If you walk the collection with the following code:

     IEnumerator<int> enumerator = MyEnumerable().GetEnumerator();
    while (enumerator.MoveNext())
    {
        Console.WriteLine(enumerator.Current);
    }

It will print "1", "2", "Disposed", "complete". But, how does it work? If you were to implement this without yield, you'd probably have to create a gnarly state machine, with some special cases for cleanup. Well, that's exactly what the C# compiler does for you!

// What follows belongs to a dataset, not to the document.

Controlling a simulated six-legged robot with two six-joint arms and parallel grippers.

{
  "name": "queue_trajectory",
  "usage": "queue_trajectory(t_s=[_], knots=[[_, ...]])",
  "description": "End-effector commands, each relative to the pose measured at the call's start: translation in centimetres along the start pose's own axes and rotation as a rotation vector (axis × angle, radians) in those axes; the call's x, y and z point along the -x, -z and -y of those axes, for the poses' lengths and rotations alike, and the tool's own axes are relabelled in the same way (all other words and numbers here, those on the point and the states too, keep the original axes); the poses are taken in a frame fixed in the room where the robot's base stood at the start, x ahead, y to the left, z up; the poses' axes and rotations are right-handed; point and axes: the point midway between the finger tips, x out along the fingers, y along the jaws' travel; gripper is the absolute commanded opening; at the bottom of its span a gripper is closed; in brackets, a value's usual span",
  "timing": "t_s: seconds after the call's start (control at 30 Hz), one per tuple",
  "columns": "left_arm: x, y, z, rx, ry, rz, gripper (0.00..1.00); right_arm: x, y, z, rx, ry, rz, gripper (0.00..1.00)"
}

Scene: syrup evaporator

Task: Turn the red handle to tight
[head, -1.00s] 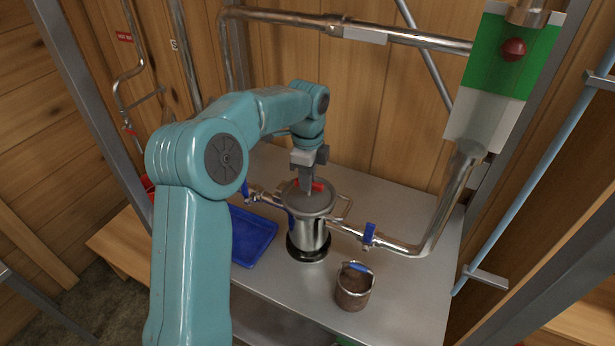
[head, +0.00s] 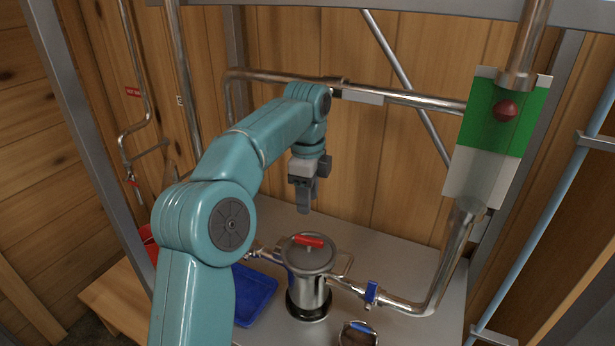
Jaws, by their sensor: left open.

Using .NET Reflector, we can see what code is generated. The MyEnumerable() function returns a new instance of a compiler generated class. Leaving out some of the details, the core of MoveNext() looks like:

     switch (this.<>1__state)
    {
        case 0:
            this.<>1__state = -1;
            this.<>7__wrap1 = new MyDisposable();
            this.<>1__state = 1;
            this.<>2__current = 1;
            this.<>1__state = 2;
            return true;

        case 2:
            this.<>1__state = 1;
            this.<>2__current = 2;
            this.<>1__state = 3;
            return true;

        case 3:
            this.<>1__state = 1;
            this.<>m__Finally2();
            Console.WriteLine("complete");
            break;
    }
    return false;

With:

     private void <>m__Finally2()
    {
        this.<>1__state = -1;
        if (this.<>7__wrap1 != null)
        {
            this.<>7__wrap1.Dispose();
        }
    }

So, if you walk through the states, you can see in case 0, it creates the MyDisposable, sets current to 1 and returns true. When it's called again in state 2, it sets current to 2 and returns true. When it's called a third time, it calls the finally function that disposes of the MyDisposable and then writes out "complete".

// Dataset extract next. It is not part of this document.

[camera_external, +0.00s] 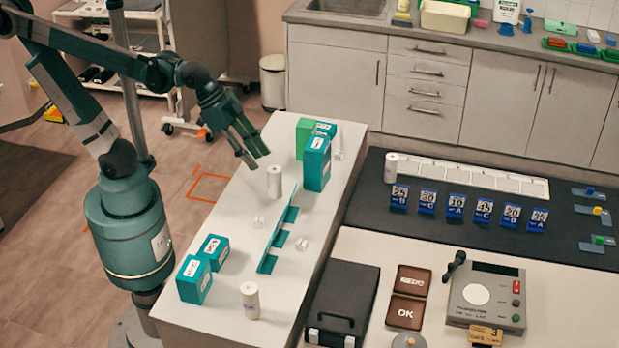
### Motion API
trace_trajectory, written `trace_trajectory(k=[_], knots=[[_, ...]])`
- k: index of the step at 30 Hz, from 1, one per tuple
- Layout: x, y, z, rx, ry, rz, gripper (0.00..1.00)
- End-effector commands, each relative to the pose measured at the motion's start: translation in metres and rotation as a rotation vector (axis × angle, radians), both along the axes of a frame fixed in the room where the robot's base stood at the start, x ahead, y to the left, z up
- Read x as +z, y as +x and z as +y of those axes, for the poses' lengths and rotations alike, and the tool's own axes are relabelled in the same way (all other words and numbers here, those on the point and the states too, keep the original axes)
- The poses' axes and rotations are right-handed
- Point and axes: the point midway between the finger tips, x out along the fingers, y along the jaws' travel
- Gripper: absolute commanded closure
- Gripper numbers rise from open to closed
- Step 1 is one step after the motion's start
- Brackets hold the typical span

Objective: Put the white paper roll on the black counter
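A white paper roll (274,182) stands upright on the white table, just below and right of my gripper. My gripper (256,160) is above the table with its fingers apart and nothing visible between them. It appears clear of the roll. A second white roll (250,300) stands upright near the front of the same table. A third white roll (391,167) stands on the black counter (385,217), at its far left corner.
Teal boxes stand behind (316,164) and at the front left (194,279). A teal divider (278,240) stands mid-table, with small clear pieces nearby. Blue number cards (428,200) line the black counter, before a white tray (470,175). The counter's front left strip is clear.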

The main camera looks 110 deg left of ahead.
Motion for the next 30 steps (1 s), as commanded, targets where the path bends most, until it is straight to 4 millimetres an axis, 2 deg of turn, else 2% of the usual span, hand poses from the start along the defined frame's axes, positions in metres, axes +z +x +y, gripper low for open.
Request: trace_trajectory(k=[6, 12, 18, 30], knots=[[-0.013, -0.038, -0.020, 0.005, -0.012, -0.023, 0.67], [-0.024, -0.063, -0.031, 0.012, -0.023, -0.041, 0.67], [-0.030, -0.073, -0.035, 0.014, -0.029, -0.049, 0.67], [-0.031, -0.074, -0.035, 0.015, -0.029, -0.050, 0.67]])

But, what happens in a partial enumeration? If you use foreach, like:

     foreach (int i in MyEnumerable())
    {
        Console.WriteLine(i);
        break;
    }

You might not expect it to call dispose. But, what it outputs is "1", "Disposed". The reason that this works is that the generated IEnumerator class also implements IDisposable where Dispose() calls <>m__Finally2(). And, foreach calls Dispose on its enumerator if it is an IDisposable.

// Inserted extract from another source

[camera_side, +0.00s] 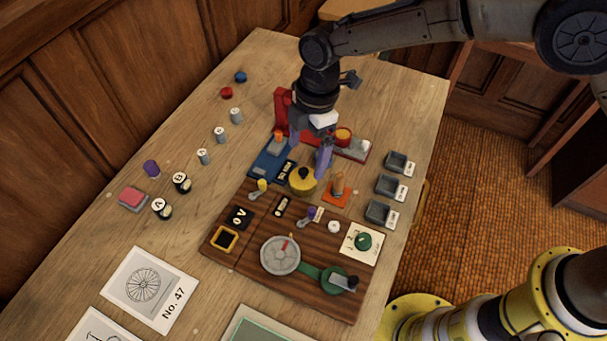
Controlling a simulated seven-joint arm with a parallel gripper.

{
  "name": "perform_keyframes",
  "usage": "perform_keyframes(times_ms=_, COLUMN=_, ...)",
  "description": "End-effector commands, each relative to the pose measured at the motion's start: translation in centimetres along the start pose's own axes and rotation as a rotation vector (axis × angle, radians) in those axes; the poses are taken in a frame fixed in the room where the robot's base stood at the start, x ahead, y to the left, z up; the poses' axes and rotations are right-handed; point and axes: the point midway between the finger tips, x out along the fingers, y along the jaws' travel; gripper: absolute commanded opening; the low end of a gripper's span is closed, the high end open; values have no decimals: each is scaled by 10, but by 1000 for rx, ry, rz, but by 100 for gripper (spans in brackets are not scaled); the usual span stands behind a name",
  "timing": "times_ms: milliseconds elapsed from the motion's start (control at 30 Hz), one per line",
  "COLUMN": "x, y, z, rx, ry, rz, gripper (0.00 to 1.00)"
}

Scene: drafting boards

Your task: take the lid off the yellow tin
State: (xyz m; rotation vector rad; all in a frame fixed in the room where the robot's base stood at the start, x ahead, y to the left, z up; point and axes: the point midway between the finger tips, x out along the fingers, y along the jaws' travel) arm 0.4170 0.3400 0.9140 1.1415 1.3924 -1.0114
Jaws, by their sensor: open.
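The yellow tin (303,185) stands near the middle of the table, at the back edge of the dark wooden board. Its lid (303,173) is on top and carries a dark knob. My gripper (309,164) points down just above and behind the tin, with its two purple-blue fingers apart. The right finger comes down close to the tin's right side; I cannot tell whether it touches. Nothing shows between the fingers except the area around the lid.
A blue plate (265,167) lies left of the tin and an orange base with a peg (337,190) right of it. A red frame (281,110) stands behind. The dark board (250,262) carries levers and a dial. Grey trays (385,185) line the right.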

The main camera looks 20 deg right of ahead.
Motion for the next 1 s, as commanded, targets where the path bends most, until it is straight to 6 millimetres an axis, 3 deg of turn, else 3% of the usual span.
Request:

However, in the case of our bug, we weren't using a foreach, we were just using MoveNext/Current directly without enumerating through the entire list. In this case, the MyDisposable is never disposed, even when GC takes place. Is this a bug? I've gone back in forth in my mind. On the one hand, the Enumerable code has a using, and that's supposed to clean things up! The compiler could have implemented a finalizer for the temporary class to clean up. On the other hand, the IEnumerator it generated was an IDisposable, which we failed to dispose. I tend to land on the side that this isn't a bug (and I bet the C# team agrees). If you have something that's holding onto a critical resource, you should implement a finalizer or use a SafeHandle and not rely on Dispose being called. However, I did find it a bit surprising. Now I know!

Comments

  • Anonymous
    March 14, 2008
    Let's say that the temporary class did implement a finalizer, what would it do?

  • Anonymous
    March 14, 2008
    PingBack from http://msdnrss.thecoderblogs.com/2008/03/15/yield-and-usings-your-dispose-may-not-be-called/

  • Anonymous
    March 15, 2008
    Hi Dan, Can you explain what the syntax "this.<>1__state"? I am not sure I saw the "<>" syntax before (apart from generics, of course). Greetings, Laurent

  • Anonymous
    March 15, 2008
    well its goes under category of unexpected behavior. Which is always a bad case for API. At least it should be well documented.

  • Anonymous
    March 15, 2008
    David - Good point. I was originally thinking finalize would call dispose, but finalize should only free unmanaged resources, and there aren't any here. Laurent - It's just the naming convention used by the compiler for the generated code. It's just the name of the field and doesn't mean anything special.

  • Anonymous
    March 26, 2008
    I think this is a bug. While it is always better to free IDisposable as early as possible, this shouldn't server as an excuse to not prevent a resource leak. According to MSDN, this is also the way IDisposable should be used: http://msdn2.microsoft.com/en-us/library/system.idisposable.aspx

  • Anonymous
    March 26, 2008
    Gregor, what exactly do you think is the bug and what would the fix be? If you are saying the bug was in the code that calls GetEnumerator and MoveNext without disposing the enumerator, I agree. If you are saying it's a bug in the way the Enumerator is generated, I don't think there's a bug there.

  • Anonymous
    April 02, 2008
    Great post, Dan! I agree that it's not a bug.  If the compiler-generated enumerator implements IDisposable, it's the developer's job to ensure that Dispose is invoked.  Whether that is accomplished by more compiler magic (i.e. foreach) or manually is up to the dev. Thanks, Josh

  • Anonymous
    April 02, 2008
    I recently had the same problem, we are using CF which doesn't support Linq to SQL (yes 3.5 does support Linq but no Linq to SQL :( ) So I implemented a simple one myself. The code went something like this: using (IDataReader reader = ...) { while (read.Read()) { yield return new ... } } The code was called and I used the easy to use Take(5) extension method on it (no expression trees either so can't generate simple SQL from it) to simulate a TOP 5. Exactly the same problem here, if there are more then 5 records the reader will never be disposed. So in the end we had to make sure the reader is always completely read :(

  • Anonymous
    April 03, 2008
    Interesting. That feels like a LINQ bug if they called GetEnumerator, but didn't dispose of the result.